The consequences of not understanding the pressures and incentives on bureaucrats is you just misunderstand what makes them tick. You’re not going to get them to tick differently. These are intensely hierarchical organisations. But also the real power isn’t necessarily the same as the one in the organisational chart: you must never take it literally. 

Bureaucrats, if they want to climb the ladder or even survive, must never be in a position where they have to take the blame or someone else could pin the blame on them. They must never embarrass their political masters or their bureaucratic masters. And if mistakes are made, they have to bury them. They have to be incredibly small c conservative, because if they do take chances stick their head above the parapet the best possible outcome is they get away with it and someone else takes the credit(probably), they may well make their superiors jealous and nervous about them as a free thinker and as a potential square peg in a round hole or whistle blower.

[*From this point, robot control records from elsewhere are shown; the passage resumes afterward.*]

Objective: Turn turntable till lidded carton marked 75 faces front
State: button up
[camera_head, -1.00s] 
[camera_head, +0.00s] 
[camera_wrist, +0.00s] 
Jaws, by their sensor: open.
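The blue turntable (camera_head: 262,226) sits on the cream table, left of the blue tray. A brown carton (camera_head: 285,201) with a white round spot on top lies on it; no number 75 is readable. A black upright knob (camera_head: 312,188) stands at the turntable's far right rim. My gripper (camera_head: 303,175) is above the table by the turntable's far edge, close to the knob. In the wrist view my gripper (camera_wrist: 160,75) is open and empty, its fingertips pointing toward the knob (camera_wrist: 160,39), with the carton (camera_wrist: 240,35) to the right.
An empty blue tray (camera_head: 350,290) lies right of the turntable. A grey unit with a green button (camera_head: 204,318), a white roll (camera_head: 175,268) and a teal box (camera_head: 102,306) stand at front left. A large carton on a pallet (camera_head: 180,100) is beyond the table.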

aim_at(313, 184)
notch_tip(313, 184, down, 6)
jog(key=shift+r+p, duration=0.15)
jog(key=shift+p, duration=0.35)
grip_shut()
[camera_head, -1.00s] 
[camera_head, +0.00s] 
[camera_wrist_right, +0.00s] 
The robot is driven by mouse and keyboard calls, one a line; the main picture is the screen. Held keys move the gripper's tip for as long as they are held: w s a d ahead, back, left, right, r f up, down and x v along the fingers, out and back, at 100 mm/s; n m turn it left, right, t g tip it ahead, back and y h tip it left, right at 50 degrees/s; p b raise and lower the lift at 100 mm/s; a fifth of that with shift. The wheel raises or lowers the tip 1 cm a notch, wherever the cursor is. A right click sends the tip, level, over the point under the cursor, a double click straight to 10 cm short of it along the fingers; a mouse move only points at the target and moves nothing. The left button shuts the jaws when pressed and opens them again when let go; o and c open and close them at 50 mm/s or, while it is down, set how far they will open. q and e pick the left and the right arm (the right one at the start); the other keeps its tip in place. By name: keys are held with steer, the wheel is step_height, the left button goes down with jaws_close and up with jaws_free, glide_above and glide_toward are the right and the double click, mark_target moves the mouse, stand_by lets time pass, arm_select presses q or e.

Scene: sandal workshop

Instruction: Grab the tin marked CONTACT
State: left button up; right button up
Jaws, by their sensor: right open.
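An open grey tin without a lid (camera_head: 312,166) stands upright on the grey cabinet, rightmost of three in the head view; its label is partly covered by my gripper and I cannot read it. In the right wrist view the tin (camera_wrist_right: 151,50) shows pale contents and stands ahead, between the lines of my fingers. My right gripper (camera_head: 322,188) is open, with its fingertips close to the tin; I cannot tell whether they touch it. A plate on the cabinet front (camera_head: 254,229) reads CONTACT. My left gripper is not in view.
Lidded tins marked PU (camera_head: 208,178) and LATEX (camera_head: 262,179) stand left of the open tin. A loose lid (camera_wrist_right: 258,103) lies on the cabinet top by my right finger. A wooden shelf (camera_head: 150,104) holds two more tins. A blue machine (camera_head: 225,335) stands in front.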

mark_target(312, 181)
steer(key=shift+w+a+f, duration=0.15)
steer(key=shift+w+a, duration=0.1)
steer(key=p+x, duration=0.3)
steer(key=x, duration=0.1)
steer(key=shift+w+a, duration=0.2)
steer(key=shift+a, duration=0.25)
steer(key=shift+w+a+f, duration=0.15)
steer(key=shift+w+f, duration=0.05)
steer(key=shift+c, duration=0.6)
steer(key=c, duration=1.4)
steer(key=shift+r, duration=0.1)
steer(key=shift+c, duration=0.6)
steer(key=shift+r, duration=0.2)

So if they want to climb the ladder, it’s a tricky business.

The incentives?  Well, I guess the pension a lot of the time, I mean, some come in wanting to, quote “change things”, unquote, they tend not to last long. There’s a good book – Beyond the Stable State by Donald Schoen who later was an educational theory guy that talks about this.The fixes? So, to understand how bureaucrats work we have to observe them, we have to look at what they do when they’re under pressure, we look at their behaviours. God help us all. We are doomed as a species, I can tell you that for nothing.